Christening houses after places is a trend in Kozhikode

It would rank among the top three life goals of an average Malayali. No one rates “a roof over one's head” more highly than we do, and the desire grows mysterious fangs in our heads. A house, if one can build it — each room, each niche, each pillar in its perfect place — is the culmination of a life's aspirations.

The archetypal Malayali would sail overseas, toil in distant lands and be severed from family to see this dream fulfilled. The house ceases to be a structure. It becomes a monument of achievement, a token of status and a mirror to the owner's sensibilities. The deal is sealed when the dream is christened — a name that befits the complex emotions that went into it.

Some simply name their house after the place where they made a name for themselves. Scout around Kozhikode and you will see Bombay House, Ceylon House, Singapore House, Kuwait House, Jeddah House, Bangkok House, Mecca House and many more. Behind these names are tales of struggle and success and they become the physical evidence of a personal history.
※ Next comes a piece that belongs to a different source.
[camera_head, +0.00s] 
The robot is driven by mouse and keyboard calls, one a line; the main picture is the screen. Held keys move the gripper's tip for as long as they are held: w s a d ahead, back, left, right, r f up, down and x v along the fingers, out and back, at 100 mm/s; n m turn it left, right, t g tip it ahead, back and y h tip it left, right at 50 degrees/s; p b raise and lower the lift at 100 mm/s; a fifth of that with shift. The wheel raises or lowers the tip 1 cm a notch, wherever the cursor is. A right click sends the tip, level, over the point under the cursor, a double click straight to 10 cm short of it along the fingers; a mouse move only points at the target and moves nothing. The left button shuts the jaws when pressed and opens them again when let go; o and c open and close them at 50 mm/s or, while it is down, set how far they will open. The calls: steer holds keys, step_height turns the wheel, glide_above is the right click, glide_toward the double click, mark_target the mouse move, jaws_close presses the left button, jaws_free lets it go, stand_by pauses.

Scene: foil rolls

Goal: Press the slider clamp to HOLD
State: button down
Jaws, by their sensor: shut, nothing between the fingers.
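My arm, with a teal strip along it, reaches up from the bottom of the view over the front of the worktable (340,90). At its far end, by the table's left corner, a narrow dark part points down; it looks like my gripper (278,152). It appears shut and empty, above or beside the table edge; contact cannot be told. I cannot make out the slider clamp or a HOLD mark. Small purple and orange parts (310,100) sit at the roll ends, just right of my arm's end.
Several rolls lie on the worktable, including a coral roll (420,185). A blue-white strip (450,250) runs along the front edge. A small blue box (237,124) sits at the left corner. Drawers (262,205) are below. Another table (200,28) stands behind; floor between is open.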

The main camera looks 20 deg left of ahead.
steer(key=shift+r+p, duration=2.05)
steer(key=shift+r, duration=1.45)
At times, the houses have gone, but the names have stayed, passed on like an ancestral name. Names often are only intriguing hints of a family history now. The tales of the past are lost in the rush of time.

Bombay House is still reckoned with in the Kuttichira locality, despite there being no sign of the original. The house built by C.V. Mammu Haji in 1947 has been torn apart, the property has been partitioned and on the plot stand three houses, though still known by the old name. “The original Bombay House was pulled down two years ago,” says Fathima, who lives in one of the three houses. It was built by her grandfather after his business flourished in Bombay.

Fathima, though, is unable to shed further light on the past. However, P.V. Hassan Koya, a resident of the locality and a keen student of its history, pitches in. “Mammu Haji successfully ran a timber business in Bombay and then built this house,” says Koya and also picks out from old documents the year in which the foundation for the house was laid.

There are no signs proclaiming ‘Ceylon House' around that house. The house and its people are known by the name of their ancestral home, but ‘Ceylon House' comes alive in their postal address. It is a traditional Muslim house with vintage architecture and the floor is said to be covered with Ceylon tiles. Imbichi Haji left for Ceylon in a dhow in 1870 and made his fortune there, according to “Kozhikode Muslimkkalude Charitram”. “He was known as Colombo Imbichi Haji,” says Zubeida P.P., who is the great-granddaughter of the man who built the house.

The house got its name as a tribute to the land where he made his fortune. It stuck so fast that when his descendants built a new house in the vicinity, it came to be known as New Ceylon House. Imbichi Haji thrived in Ceylon with his fish business and visited Kozhikode often, though he finally died in Ceylon.

E.P. Mohammed Koya of Arakinnar has been to Singapore just once but is known as Singapore Koya and his home as Singapore House. “For the past 50 years, I have been running a travel agency. Those days, people travelled mostly to Singapore and Malaysia and I named the agency Singapore Travels,” says the 75-year-old. Success in business left its mark when he built his house. “I made my name staying here,” says Koya.

According to N.P. Hafiz Mohamad, former Head of Department, Sociology, Farook College, initially houses were known by their ancestral names. The practice was started by families who had either feudal or trade clout, he points out. “The concept of building individual houses began in the 20th century, towards the end of the British era, and became prominent in the 1960s,” he says. The norm till then was large, extended families.

With migration came economic prosperity, which was reflected in the house names. “Houses were named after the source of their money, which were particular areas,” says Hafiz. “I have heard of Burma House and Rangoon House. With the 1970s, with migration to the Gulf, houses were named after cities there. It became a symbol of one's status in society.”